The development community has made impressive gains over the past two decades on accountability for foreign assistance and development—monitoring, evaluation, use of data and evidence, and transparency. These instruments have helped to improve the effectiveness of foreign assistance and give U.S. stakeholders greater assurance that it is well used. These accountability gains are grounded in the recognition that solutions for development will not come from Washington, Brussels, or Beijing, but from the country and people who are supposed to benefit from international aid.

An initial milestone in accountability policy was the Bush administration’s establishment in 2004 of the Millennium Challenge Corporation (MCC) as an institution built on the use of specific good governance criteria to determine who could qualify as a recipient. Once selected, MCC co-designs programs with the recipient government, ensures they are grounded in rigorous assessments and evaluations, and makes criteria and findings publicly available. The establishment of the President’s Emergency Plan for AIDS Relief (PEPFAR) in 2003 and its rigorous use of data was another stepping stone.

The Obama administration continued this trend, especially with evaluation and transparency of aid information.
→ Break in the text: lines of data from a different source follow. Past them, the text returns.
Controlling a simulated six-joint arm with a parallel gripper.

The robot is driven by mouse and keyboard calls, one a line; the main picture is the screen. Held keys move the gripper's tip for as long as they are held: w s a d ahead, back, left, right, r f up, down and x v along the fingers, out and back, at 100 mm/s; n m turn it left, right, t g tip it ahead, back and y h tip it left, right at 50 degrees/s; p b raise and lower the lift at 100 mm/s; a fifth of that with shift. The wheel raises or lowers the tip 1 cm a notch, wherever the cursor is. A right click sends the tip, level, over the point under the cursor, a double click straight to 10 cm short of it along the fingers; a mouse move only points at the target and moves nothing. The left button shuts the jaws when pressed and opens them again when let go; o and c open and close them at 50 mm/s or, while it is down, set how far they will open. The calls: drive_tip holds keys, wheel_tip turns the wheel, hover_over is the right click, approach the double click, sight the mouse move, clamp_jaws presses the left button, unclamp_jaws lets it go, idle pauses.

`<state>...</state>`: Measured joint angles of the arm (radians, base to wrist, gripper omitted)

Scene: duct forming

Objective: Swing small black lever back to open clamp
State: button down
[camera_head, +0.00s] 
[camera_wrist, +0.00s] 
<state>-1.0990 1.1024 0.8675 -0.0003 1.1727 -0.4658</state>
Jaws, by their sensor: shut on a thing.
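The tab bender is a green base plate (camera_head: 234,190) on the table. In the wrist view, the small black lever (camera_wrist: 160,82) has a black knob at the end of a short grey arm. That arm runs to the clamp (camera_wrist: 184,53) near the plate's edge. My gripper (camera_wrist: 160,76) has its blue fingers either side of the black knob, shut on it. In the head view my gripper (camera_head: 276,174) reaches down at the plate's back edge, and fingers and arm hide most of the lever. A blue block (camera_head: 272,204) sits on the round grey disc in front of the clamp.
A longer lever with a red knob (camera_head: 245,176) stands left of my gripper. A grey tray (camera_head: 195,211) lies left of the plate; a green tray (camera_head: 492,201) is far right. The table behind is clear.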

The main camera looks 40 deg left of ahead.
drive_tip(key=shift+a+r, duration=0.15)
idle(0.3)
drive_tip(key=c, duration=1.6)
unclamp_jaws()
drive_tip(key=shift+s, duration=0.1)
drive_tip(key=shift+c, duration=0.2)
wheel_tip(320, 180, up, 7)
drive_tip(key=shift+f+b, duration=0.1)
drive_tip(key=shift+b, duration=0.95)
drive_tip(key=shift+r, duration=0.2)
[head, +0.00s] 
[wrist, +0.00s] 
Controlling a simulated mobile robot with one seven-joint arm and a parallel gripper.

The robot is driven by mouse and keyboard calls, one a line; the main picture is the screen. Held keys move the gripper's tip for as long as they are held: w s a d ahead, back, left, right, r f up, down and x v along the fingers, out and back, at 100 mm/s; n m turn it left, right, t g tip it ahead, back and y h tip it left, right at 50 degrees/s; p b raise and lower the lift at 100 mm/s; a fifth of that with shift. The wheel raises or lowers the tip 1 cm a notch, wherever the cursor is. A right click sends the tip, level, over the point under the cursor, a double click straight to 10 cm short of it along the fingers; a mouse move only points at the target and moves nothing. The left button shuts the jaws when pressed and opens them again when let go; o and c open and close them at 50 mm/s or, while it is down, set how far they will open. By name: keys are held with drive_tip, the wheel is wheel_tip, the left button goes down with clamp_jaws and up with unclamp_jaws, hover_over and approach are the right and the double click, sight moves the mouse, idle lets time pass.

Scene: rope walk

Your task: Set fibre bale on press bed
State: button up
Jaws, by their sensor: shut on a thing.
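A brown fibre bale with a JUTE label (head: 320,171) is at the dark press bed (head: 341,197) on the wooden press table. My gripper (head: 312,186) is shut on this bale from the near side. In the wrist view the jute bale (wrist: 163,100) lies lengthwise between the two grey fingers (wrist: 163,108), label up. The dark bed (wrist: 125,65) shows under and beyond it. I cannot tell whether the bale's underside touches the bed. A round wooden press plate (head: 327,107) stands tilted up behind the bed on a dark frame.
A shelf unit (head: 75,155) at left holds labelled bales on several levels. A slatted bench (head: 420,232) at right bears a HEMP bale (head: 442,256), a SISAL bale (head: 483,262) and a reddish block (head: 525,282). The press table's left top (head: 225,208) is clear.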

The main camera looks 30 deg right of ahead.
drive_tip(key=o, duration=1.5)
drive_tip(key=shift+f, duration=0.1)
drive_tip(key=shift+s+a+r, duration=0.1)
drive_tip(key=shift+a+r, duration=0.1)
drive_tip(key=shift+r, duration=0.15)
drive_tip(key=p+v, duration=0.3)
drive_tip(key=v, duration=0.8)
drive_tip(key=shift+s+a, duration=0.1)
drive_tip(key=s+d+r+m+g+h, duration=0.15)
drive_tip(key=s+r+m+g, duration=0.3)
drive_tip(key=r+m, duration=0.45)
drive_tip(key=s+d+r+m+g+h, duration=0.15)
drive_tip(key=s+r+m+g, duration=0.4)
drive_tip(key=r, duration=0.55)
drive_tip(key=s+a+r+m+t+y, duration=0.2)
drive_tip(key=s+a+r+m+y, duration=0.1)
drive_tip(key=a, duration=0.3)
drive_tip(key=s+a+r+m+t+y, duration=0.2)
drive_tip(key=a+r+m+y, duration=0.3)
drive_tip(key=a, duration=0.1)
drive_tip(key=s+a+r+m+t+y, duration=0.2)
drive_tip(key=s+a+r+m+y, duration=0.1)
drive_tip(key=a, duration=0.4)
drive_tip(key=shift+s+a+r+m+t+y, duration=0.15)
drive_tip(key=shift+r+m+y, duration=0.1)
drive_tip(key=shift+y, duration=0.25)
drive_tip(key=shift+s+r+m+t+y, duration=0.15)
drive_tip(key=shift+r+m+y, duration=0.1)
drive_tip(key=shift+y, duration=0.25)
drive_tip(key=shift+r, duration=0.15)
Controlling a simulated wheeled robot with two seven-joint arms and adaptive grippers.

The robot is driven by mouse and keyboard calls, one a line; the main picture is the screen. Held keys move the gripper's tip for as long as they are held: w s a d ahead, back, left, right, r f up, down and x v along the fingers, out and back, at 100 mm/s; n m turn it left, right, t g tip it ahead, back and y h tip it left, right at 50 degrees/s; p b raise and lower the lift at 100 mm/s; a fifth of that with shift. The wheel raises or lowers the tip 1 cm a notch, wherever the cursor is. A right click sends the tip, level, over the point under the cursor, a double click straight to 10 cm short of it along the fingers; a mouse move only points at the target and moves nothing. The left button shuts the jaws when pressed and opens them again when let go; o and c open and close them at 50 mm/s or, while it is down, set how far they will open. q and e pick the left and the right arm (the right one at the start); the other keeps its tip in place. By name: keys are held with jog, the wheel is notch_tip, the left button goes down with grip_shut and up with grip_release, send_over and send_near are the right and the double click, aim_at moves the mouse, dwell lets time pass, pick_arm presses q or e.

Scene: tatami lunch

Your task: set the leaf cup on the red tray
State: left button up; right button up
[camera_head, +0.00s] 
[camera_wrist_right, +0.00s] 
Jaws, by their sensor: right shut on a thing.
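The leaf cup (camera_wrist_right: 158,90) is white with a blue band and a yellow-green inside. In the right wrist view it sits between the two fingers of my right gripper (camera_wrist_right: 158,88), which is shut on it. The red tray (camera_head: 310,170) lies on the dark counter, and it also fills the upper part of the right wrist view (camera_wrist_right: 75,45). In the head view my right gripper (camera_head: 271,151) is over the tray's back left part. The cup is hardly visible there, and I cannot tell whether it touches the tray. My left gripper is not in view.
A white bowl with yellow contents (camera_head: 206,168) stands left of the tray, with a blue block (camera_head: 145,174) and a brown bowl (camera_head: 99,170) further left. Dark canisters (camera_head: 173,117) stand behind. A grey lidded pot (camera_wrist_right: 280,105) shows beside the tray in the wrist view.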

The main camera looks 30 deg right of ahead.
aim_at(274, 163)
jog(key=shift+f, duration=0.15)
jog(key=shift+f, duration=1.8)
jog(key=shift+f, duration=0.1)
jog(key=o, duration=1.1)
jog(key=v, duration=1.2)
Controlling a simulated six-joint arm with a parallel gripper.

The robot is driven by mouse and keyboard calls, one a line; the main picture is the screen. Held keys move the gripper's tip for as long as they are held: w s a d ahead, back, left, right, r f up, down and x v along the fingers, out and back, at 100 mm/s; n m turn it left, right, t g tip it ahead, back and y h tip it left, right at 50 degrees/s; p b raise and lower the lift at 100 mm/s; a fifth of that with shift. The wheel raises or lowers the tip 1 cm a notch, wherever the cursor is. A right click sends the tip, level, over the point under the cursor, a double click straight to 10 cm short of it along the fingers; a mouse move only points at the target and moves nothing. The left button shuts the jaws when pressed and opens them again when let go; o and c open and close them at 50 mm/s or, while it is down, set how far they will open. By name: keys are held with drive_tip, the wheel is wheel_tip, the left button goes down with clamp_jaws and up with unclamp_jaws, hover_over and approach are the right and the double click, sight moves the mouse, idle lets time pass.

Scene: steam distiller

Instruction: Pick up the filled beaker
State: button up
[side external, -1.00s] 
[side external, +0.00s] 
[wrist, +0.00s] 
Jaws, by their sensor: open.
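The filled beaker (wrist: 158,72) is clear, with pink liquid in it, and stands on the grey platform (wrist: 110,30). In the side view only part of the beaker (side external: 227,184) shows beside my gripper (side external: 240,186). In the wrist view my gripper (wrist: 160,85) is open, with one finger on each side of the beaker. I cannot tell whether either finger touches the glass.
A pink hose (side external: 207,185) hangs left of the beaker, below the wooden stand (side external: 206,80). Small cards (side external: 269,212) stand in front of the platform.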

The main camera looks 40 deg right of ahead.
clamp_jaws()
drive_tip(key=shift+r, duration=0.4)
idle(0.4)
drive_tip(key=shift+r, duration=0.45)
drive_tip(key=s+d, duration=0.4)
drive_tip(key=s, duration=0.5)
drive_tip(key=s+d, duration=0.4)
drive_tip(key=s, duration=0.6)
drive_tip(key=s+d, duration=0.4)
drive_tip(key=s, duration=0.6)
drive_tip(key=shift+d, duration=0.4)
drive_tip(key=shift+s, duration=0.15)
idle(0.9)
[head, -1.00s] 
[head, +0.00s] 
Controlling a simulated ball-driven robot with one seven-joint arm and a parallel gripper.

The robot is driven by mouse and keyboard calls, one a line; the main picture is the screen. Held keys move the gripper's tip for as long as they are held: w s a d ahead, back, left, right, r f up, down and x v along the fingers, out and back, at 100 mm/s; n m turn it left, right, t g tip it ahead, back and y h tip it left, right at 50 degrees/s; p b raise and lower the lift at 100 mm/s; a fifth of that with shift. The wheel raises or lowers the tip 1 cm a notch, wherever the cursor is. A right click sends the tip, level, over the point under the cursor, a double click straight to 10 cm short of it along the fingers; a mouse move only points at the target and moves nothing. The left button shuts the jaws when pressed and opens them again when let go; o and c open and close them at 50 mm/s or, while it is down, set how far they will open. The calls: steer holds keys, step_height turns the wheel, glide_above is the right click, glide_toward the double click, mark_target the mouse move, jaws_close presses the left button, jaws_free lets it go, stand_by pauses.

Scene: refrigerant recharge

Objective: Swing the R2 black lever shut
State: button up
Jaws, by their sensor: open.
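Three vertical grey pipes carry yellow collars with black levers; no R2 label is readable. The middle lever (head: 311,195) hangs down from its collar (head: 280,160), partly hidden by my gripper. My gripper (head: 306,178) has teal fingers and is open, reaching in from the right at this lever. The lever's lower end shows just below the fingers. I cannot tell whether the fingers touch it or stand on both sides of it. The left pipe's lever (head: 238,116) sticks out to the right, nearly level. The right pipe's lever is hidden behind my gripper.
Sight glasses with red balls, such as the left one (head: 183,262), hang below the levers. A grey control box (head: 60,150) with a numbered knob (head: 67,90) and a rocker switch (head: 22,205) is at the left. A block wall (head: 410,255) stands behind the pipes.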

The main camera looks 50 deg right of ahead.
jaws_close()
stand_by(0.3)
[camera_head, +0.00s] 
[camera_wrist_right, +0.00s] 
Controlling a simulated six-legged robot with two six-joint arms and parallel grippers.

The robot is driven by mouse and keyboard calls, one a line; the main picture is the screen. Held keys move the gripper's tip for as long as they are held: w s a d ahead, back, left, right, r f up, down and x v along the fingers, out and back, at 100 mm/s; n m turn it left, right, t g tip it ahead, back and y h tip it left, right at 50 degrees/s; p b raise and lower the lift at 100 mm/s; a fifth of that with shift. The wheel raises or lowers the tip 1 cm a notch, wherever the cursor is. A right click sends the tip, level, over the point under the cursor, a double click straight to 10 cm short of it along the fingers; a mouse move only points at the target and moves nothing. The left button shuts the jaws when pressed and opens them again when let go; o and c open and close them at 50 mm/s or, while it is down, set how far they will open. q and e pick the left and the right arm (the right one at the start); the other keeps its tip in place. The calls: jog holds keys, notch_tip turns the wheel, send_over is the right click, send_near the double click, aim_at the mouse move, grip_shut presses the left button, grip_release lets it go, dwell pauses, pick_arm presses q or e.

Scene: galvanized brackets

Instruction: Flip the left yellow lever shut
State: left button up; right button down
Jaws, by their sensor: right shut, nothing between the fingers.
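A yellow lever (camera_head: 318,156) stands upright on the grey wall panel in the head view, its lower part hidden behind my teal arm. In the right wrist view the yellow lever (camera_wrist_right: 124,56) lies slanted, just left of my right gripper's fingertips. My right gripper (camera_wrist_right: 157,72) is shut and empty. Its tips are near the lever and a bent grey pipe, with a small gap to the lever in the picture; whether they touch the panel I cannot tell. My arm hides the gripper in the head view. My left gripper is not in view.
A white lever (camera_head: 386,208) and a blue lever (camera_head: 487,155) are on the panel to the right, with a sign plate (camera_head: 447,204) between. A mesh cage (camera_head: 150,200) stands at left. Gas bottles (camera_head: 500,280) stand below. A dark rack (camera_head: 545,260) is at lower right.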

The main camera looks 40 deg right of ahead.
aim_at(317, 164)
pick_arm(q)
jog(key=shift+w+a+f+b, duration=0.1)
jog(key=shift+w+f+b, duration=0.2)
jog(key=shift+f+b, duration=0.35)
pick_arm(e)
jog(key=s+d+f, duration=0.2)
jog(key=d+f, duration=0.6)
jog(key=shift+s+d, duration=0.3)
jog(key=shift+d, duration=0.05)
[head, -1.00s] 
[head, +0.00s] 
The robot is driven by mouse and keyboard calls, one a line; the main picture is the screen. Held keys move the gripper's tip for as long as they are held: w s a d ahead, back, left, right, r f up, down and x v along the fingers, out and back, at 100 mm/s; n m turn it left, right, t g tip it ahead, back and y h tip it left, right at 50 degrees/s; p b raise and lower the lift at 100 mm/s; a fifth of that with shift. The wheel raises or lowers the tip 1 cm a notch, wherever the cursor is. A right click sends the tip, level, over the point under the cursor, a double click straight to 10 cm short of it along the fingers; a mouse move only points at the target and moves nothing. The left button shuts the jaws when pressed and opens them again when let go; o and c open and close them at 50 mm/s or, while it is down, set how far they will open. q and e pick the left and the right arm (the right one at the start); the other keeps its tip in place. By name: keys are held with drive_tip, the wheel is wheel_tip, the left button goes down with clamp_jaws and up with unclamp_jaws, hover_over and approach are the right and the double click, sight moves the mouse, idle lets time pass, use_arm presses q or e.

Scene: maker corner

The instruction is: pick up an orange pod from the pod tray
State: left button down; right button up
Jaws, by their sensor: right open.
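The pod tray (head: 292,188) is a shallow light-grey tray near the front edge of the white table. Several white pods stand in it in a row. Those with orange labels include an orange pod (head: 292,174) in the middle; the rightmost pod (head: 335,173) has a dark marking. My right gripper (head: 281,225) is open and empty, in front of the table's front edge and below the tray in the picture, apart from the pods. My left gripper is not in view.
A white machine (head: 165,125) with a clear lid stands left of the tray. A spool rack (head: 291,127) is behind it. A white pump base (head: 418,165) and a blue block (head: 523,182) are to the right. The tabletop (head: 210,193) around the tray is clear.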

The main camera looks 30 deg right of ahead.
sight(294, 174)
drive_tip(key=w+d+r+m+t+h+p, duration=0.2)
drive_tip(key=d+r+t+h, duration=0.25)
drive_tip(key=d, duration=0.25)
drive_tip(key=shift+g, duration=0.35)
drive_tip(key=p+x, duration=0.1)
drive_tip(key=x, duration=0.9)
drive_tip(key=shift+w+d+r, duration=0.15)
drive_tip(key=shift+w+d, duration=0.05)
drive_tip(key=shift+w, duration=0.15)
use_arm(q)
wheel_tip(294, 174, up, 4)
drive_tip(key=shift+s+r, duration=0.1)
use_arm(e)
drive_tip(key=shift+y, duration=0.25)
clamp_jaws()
The U.S. Agency for International Development (USAID) issued a first-class evaluation policy in 2011 and significantly ramped up the use of evaluations, with over 1,100 since the adoption of the policy. The administration introduced evaluation requirements for all foreign assistance agencies, which—other than USAID and MCC—lacked the practice of using evaluations. The Obama administration also committed to aid transparency, joining the International Aid Transparency Initiative (IATI) and directing all agencies engaged in foreign assistance to make aid data publicly available.